Now, thanks ironically to the Supreme Court, voters will be highly motivated to turnout for abortion rights in key battleground states, including Arizona and Nevada, that could decide the race for the White House and control of the Senate. Voters are stressed, but they are also angry and determined, and they have channeled that into decisive action and turnout.
And we can do the same in November.
And now…
Great post Gary. Dennis, below, makes a good point. So many dems freak out over a weak debate performance while the republicans don't even flinch when their pick is convicted of 34 felonies, triggered by his sexual congress with a porn star while his pregnant wife was not consulted. Not to mention the fact that his opponent spouted almost 100% lies - a fact I've not seen any of the pundits analyze in detail.
Gary, I couldn't agree with you more.

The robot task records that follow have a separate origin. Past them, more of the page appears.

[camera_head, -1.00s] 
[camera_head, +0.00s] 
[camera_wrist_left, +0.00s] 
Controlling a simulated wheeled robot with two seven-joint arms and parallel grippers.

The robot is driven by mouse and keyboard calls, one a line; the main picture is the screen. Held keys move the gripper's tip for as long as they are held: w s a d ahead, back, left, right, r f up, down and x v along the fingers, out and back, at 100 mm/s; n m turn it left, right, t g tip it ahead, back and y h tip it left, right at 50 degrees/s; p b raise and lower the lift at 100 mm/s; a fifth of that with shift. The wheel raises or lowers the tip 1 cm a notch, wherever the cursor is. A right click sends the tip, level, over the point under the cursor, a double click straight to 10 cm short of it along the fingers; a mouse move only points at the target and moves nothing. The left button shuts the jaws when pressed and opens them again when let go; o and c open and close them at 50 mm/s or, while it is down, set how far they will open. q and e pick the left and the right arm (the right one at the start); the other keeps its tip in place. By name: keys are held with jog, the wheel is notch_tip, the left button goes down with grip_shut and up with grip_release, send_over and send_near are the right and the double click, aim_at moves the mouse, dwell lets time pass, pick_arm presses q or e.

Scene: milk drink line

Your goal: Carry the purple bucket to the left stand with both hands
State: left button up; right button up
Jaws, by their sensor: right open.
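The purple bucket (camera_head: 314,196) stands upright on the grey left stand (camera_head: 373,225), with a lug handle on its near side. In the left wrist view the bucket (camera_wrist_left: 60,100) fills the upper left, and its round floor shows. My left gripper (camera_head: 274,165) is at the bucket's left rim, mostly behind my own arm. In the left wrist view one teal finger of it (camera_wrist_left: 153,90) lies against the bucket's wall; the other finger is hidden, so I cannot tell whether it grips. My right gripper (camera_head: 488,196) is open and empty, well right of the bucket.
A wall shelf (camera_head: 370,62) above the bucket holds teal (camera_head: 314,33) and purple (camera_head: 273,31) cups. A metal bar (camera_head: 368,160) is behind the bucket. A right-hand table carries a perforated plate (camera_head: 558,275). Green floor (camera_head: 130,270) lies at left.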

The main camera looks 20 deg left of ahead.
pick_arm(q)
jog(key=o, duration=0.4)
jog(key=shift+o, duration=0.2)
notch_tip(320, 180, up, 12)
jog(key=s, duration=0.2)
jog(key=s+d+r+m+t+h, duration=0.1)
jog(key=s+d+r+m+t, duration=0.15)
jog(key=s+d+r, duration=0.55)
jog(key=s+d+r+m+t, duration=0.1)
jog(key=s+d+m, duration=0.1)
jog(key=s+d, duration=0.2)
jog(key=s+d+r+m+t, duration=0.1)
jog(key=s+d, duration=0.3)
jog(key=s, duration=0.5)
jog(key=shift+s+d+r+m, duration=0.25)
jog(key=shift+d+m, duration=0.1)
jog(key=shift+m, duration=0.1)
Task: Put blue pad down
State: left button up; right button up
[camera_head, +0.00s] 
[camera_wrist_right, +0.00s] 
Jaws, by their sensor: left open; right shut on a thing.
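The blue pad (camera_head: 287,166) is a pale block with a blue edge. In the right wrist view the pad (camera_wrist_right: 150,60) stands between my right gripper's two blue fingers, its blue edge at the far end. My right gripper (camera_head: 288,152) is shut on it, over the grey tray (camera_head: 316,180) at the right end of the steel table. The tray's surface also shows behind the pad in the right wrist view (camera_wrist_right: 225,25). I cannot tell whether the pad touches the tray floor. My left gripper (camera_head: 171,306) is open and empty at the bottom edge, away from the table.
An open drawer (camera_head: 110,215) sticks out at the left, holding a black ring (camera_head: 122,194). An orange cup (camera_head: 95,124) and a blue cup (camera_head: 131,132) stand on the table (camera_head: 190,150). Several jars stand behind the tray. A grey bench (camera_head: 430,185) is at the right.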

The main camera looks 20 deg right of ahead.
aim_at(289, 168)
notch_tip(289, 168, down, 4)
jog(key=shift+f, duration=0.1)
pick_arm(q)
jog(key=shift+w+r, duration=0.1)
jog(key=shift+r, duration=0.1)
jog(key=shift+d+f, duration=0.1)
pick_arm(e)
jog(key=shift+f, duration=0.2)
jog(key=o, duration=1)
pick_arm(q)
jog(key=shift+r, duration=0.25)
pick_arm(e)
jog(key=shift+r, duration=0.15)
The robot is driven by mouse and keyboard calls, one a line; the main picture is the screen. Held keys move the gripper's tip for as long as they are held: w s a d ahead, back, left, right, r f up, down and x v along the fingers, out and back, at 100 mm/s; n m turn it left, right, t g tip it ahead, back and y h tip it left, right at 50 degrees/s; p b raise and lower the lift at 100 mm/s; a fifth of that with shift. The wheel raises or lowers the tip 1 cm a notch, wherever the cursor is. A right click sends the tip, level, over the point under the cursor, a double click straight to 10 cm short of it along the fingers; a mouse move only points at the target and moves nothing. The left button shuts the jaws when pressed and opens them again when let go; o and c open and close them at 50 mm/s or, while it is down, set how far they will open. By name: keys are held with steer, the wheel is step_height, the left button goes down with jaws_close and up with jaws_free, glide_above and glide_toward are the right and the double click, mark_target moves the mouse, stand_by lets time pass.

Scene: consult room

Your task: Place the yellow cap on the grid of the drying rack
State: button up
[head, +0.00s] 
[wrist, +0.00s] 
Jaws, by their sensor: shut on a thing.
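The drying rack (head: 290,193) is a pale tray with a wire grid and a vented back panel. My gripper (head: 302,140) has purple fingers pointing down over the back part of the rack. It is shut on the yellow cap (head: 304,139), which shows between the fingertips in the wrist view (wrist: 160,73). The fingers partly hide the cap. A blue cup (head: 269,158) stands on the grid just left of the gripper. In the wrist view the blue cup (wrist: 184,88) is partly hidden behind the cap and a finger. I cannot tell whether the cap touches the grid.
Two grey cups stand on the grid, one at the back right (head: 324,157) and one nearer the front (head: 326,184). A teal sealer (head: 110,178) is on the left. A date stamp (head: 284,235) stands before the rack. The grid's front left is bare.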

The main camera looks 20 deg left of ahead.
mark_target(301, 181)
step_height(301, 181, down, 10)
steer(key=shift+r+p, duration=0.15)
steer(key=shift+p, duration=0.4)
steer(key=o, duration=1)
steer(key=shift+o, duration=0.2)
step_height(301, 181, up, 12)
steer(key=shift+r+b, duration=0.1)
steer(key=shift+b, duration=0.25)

While I was disappointed and also certain that I could have beaten the SOB Trump, I don't think the debate makes much difference one way or the other. And I think that most people will vote just the way they intended to do before the debate. The undecided will still have decide between a good man and a good and able president and an incompetent criminal who can't wait to take our democracy. What is amazing is that so many Americans want to do the same thing. In my view, that position tells me more about the sorry state of our educational system than I had judged possible. But I am most disappointed in the Democrats who run like rabbits when something like this happens. In contrast, the Republicans stand by their man even as they walk through the gates of hell. And the idiot pundits, they jump to conclusions without thinking about how the Republicans would love to see this happen. Let us stick by our man. Nay, let us increase our support and defeat this epitome of evil in our political life. Otherwise, we are SOL, perhaps forever!